* start Information provided *
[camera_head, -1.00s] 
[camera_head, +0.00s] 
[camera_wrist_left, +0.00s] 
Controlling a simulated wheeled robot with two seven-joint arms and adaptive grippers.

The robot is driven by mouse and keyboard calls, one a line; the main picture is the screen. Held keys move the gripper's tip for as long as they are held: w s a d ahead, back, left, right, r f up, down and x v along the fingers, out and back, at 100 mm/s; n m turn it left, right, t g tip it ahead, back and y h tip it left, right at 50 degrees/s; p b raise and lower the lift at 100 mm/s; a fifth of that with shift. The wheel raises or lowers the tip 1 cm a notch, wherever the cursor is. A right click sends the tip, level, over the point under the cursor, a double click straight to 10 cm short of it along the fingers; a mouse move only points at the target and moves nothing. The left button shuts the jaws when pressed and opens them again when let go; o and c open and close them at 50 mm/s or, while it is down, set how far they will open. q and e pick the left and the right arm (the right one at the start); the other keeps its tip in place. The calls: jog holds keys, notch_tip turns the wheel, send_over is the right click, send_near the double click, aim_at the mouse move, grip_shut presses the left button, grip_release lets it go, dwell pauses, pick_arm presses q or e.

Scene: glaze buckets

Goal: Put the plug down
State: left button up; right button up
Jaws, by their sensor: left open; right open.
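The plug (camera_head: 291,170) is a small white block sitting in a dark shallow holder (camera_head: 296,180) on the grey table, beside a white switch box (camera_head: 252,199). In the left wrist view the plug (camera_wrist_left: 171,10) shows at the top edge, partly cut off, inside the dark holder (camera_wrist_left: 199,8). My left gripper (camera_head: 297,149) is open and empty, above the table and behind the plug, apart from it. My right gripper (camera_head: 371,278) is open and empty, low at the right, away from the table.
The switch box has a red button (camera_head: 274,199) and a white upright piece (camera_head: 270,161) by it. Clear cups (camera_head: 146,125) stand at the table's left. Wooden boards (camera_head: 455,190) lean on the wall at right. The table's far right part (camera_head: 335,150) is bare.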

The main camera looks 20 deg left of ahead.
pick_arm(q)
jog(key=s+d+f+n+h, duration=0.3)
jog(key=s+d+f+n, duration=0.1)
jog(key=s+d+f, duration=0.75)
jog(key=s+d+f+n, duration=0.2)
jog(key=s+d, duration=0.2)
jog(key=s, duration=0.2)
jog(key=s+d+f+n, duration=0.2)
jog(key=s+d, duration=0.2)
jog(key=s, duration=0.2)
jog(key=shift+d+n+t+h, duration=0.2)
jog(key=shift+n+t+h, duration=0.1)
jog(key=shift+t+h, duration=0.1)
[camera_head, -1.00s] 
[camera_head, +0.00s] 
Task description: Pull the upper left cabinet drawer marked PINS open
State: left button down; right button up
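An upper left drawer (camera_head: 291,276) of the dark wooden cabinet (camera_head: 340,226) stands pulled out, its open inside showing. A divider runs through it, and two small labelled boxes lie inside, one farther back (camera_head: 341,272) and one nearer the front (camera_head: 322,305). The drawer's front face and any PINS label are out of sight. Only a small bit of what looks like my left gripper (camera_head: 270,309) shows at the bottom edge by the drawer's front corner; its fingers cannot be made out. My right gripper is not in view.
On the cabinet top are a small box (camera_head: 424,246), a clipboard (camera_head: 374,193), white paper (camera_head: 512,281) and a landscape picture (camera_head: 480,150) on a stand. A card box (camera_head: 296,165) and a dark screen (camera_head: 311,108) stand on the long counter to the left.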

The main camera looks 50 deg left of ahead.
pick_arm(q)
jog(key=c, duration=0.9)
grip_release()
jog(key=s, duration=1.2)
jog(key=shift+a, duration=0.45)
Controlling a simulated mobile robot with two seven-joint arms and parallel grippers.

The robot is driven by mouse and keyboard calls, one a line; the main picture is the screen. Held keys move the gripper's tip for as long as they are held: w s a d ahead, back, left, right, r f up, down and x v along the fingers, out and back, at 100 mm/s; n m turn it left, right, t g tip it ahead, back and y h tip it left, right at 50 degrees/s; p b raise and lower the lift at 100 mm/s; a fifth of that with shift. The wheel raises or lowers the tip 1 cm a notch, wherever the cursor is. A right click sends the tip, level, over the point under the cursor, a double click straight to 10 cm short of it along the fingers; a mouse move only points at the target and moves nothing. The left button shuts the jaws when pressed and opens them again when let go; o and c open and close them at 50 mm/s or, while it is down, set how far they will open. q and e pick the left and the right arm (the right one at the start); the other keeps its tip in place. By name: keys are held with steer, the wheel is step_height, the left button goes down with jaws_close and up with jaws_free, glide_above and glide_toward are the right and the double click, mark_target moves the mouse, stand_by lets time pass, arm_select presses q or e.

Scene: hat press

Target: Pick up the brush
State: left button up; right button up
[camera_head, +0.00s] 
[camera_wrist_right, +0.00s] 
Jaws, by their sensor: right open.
* end Information provided *
> [What needs to be done]
From the entries above, return each line with the word "simulated" in it.

> [Result]
Controlling a simulated wheeled robot with two seven-joint arms and adaptive grippers.
Controlling a simulated mobile robot with two seven-joint arms and parallel grippers.

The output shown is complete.